The pattern to remember: as the Moon progresses through its phases from New to Full, its rise time shifts later and later, from sunrise all the way to sunset. Then from Full back to New, rise times continue shifting later, from sunset back to sunrise.

The Moon's altitude in the sky also varies with the seasons. A Full Moon in winter appears high in the sky (following the same path the Sun takes in summer), while a Full Moon in summer hangs lower. Higher altitude means the Moon is visible above the horizon for longer.

Lunar Orbit and Surface Features

The Moon's orbit around Earth is not a perfect circle; it's an ellipse. This means the Earth-Moon distance changes throughout each orbit:

• Perigee: The closest point in the orbit (about 363,000 km). The Moon appears slightly larger.
• Apogee: The farthest point (about 405,000 km). The Moon appears slightly smaller.

When a Full Moon coincides with perigee, it looks noticeably bigger and brighter than average. This is often called a "supermoon" in popular media.

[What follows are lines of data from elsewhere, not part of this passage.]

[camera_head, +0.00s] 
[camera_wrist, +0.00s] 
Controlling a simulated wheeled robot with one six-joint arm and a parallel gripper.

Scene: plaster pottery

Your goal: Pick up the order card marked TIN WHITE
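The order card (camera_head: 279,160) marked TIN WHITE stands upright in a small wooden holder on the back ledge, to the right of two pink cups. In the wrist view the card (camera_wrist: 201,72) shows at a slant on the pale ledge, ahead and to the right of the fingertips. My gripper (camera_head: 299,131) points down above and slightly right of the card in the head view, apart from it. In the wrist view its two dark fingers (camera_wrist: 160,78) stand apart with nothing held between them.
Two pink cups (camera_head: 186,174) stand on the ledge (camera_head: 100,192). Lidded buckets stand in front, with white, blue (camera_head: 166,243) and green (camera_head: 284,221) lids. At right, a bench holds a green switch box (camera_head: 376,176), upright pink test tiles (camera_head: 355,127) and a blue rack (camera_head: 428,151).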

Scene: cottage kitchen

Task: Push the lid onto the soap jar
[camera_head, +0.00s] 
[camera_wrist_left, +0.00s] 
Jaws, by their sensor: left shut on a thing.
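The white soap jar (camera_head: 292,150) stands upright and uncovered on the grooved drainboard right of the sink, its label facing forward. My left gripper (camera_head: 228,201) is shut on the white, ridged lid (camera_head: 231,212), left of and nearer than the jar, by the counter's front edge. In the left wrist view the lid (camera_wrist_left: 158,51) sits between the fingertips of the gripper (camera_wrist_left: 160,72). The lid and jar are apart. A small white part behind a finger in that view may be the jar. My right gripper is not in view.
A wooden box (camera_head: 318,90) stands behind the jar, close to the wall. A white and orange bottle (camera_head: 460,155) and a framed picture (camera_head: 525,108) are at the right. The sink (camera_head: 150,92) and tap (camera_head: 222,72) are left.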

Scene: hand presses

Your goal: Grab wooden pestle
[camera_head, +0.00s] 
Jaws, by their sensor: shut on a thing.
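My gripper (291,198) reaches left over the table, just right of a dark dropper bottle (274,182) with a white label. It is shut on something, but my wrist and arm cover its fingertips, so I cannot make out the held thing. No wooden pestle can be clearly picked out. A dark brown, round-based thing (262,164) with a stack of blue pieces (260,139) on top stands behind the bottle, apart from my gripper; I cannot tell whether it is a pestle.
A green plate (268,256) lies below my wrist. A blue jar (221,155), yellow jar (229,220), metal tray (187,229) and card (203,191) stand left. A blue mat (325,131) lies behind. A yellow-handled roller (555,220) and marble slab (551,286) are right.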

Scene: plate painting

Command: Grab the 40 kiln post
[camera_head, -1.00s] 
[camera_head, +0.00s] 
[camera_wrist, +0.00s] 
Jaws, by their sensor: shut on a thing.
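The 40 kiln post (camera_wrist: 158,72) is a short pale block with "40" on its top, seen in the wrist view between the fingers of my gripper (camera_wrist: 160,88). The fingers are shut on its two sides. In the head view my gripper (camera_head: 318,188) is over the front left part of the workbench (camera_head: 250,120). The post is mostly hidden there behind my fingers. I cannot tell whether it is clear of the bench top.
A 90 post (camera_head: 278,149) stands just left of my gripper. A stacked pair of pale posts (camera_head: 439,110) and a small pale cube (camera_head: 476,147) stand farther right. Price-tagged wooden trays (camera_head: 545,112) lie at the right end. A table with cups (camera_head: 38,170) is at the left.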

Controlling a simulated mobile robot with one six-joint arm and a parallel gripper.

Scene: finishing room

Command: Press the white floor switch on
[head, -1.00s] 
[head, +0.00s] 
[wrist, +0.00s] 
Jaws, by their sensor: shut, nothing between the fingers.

The lunar surface has two main types of terrain, easily visible even with the naked eye:

• Maria (singular: mare): The dark, smooth plains. These formed when ancient volcanic eruptions flooded large impact basins with lava that cooled into basalt. They're mostly found on the near side.
• Highlands: The lighter, heavily cratered regions. These are older than the maria and represent the Moon's original crust, battered by billions of years of impacts.